Быть может, станут удивляться, что, так мало ценя разум, я избрал темой для последующего изложения некоторые мысли, подсказанные нам нашим разумом, в противоположность тем банальностям, которые мы слышим или читаем. В час, когда, быть может, минуты мои сочтены (впрочем, не находятся ли все люди в подобной ситуации?), может быть, слишком легкомысленно заниматься интеллектуальным творчеством. Но в некотором отношении истины разума, если даже они и менее ценны, чем тайны чувства, о которых я только что говорил, все же представляют известный интерес. Писатель не только поэт. Самые выдающиеся люди нашего времени в нашем несовершенном мире, где шедевры искусства — всего лишь затонувшие обломки великих умов, снова связали духовной нитью жемчужины чувства, где бы они их ни обнаруживали. И даже если предположить, что те, кого считают лучшими людьми своего времени, заблуждаются в этом важном вопросе, то все равно наступит момент, когда они стряхнут с себя лень и почувствуют необходимость сказать о самом главном. На первый взгляд, метод Сент-Бёва не является, может быть, предметом столь уж важным.
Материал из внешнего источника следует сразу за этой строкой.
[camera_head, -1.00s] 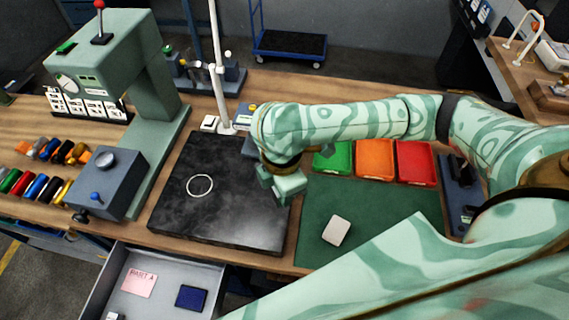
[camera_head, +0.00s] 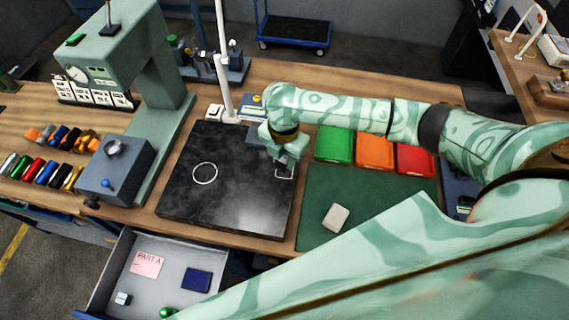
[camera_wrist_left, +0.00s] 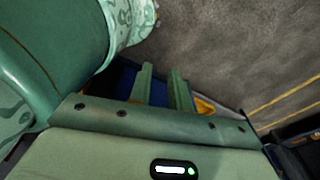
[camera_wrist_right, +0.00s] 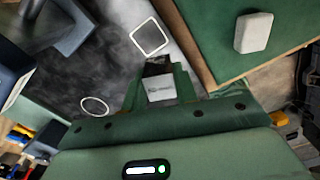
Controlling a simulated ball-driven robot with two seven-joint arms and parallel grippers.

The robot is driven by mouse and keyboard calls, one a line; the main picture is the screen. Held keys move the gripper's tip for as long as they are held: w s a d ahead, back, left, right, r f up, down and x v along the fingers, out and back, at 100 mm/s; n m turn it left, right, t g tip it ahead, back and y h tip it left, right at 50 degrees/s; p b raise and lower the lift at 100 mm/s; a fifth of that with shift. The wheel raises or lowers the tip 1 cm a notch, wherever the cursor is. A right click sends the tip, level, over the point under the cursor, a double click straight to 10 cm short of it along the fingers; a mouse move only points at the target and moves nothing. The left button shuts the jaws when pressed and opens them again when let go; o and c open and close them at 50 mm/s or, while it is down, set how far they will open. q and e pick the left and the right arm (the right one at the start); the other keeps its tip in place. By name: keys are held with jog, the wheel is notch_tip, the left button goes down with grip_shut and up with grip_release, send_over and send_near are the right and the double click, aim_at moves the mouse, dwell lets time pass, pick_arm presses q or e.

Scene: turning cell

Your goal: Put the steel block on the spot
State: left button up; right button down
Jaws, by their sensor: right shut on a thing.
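The steel block (camera_wrist_right: 160,88) is a small grey block with a marking, held between the fingers of my right gripper (camera_wrist_right: 158,90). In the head view the right gripper (camera_head: 283,163) hangs over the right part of the black plate (camera_head: 225,215) and mostly hides the block. The plate bears a white circle outline (camera_head: 204,173) and a white square outline (camera_head: 285,174). In the right wrist view, the square (camera_wrist_right: 150,37) lies just beyond the block and the circle (camera_wrist_right: 94,106) to the left. My left gripper (camera_wrist_left: 161,88) is open and empty, away from the bench top.
A green mat (camera_head: 375,225) with a pale block (camera_head: 335,216) lies right of the plate. Green (camera_head: 334,145), orange (camera_head: 375,152) and red (camera_head: 414,158) bins stand behind it. A white post (camera_head: 222,65) and a green press (camera_head: 125,45) stand at the back. A drawer (camera_head: 205,250) is open in front.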

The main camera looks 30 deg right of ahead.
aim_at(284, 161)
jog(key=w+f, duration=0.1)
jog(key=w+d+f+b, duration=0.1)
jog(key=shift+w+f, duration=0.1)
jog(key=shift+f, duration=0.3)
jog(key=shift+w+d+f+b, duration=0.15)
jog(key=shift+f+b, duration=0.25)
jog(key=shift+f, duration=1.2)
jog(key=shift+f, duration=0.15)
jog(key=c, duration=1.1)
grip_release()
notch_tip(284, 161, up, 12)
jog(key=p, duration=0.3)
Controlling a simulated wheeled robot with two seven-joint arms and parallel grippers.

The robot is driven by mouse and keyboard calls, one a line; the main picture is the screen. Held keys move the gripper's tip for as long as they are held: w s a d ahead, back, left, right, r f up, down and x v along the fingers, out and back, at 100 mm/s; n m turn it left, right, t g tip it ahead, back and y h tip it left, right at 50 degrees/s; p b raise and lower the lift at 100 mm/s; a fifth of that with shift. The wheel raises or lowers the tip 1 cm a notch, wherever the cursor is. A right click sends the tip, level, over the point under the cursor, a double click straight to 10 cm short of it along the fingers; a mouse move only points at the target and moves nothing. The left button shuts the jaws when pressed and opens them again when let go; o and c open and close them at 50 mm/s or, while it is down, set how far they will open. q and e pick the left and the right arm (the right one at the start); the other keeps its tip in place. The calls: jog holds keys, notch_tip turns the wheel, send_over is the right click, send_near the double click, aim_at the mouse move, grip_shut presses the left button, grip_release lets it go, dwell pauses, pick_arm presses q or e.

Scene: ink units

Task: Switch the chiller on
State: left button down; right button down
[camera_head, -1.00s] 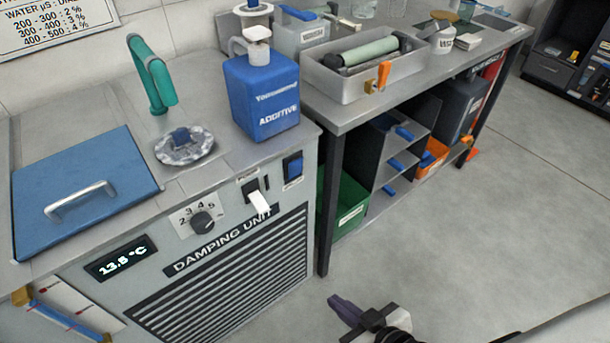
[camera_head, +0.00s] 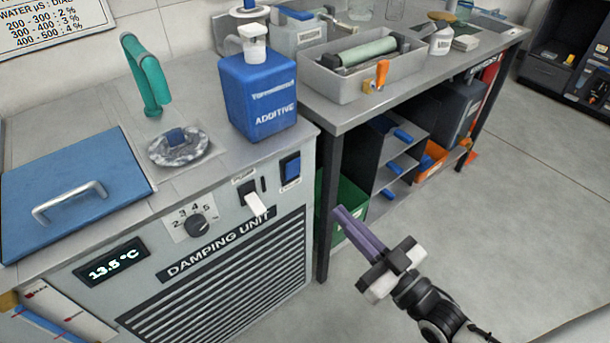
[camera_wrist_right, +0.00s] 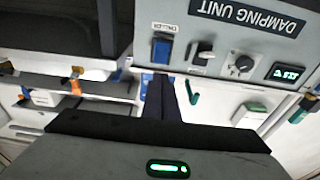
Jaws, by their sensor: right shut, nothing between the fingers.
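The damping unit (camera_head: 232,265) is a grey cabinet with a slatted front at the left. On its front, near the upper right corner, is a blue rocker switch (camera_head: 290,168). It also shows in the right wrist view (camera_wrist_right: 162,48), beside a small label that seems to read CHILLER. I cannot tell which way the rocker is set. My right gripper (camera_head: 340,213) is shut and empty, with its purple fingers pointing toward the cabinet. It is right of and below the rocker, apart from it. The fingers also show in the right wrist view (camera_wrist_right: 162,82). My left gripper is out of view.
Left of the rocker are a white lever switch (camera_head: 256,203), a dial (camera_head: 196,225) and a 13.5 °C display (camera_head: 111,262). A blue additive can (camera_head: 258,92) stands on top. A dark table leg (camera_head: 330,208) and a green bin (camera_head: 350,205) are by the gripper.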

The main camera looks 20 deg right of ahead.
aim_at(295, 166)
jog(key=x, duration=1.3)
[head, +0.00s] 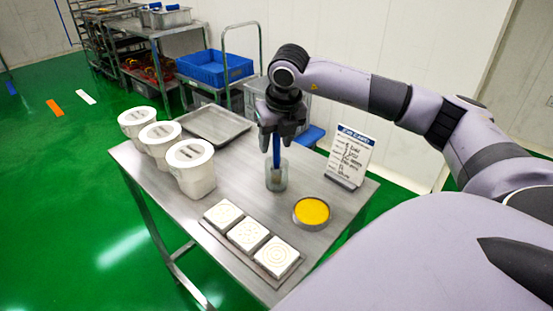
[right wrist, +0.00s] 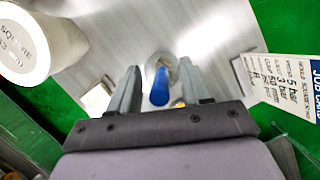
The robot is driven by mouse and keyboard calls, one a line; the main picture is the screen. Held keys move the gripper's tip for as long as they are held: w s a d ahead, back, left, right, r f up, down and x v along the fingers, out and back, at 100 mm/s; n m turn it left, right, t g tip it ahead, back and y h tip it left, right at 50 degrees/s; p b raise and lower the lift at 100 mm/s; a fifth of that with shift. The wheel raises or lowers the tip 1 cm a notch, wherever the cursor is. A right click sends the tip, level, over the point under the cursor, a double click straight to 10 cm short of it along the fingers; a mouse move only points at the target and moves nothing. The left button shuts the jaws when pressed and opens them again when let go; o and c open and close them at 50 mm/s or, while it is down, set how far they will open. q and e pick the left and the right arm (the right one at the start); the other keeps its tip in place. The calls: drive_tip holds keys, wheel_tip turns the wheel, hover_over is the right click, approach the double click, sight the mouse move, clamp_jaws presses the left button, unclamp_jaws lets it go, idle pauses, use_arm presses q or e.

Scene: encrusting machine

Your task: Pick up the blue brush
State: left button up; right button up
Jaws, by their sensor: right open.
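The blue brush (head: 276,152) stands upright in a clear glass jar (head: 276,180) near the middle of the steel table (head: 228,185). My right gripper (head: 278,140) points down over the jar, with its fingers on either side of the blue handle's upper end. In the right wrist view the blue handle (right wrist: 160,86) lies between the two fingers of my right gripper (right wrist: 157,84), with a gap visible toward the left finger. The gripper is open. The brush's lower end is in the jar and hard to make out. My left gripper is not in view.
Three white lidded tubs (head: 190,168) stand at the table's left. Three white patterned blocks (head: 248,235) lie at the front, beside a dish of yellow contents (head: 311,212). A job card (head: 348,156) stands at the right, and an empty tray (head: 214,124) lies behind.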

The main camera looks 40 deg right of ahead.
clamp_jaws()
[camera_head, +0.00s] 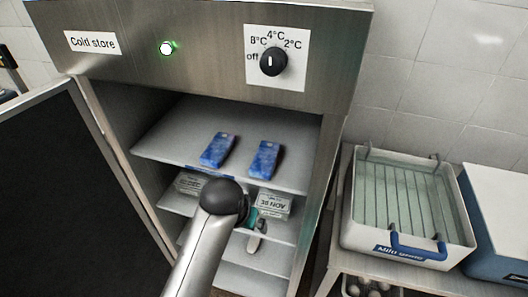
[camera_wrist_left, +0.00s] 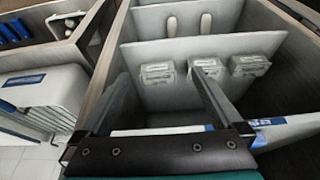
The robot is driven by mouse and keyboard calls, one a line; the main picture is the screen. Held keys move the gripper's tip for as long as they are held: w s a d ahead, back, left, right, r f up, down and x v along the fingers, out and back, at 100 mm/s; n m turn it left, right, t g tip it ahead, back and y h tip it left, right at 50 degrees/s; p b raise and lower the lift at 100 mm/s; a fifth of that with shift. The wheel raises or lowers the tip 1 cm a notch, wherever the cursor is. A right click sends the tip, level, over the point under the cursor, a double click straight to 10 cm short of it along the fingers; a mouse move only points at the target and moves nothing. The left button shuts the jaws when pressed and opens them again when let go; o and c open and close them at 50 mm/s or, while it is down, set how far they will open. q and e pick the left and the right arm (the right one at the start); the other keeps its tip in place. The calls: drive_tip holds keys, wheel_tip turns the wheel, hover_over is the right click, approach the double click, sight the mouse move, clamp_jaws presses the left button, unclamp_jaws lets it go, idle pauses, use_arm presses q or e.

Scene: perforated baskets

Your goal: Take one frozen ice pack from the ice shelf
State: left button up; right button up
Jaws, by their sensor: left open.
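Two blue ice packs, the left one (camera_head: 218,150) and the right one (camera_head: 265,159), lie side by side on the upper shelf (camera_head: 168,143) of the open cold store (camera_head: 200,62) in the head view. My right gripper is not in view.
Pale labelled boxes (camera_head: 274,203) sit on the shelf below the packs. The open door (camera_head: 45,185) stands at the left. A white water bath (camera_head: 405,200) with a blue handle and a blue container (camera_head: 500,220) stand on a bench at the right.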

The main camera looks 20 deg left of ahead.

Однако, быть может, разговор о нем на последующих страницах позволит увидеть, что он имеет отношение к очень важным интеллектуальным проблемам, может быть, особенно важным именно для художника, к той ограниченности разума, о которой я говорил в начале. И тем не менее именно от разума нужно требовать констатации этой ограниченности. Ибо если сам разум и не заслуживает высшей награды, то лишь он один способен ее присудить. И если в системе ценностей он занимает лишь второе место, то только он может провозгласить, что первое должен занять инстинкт.

М. П.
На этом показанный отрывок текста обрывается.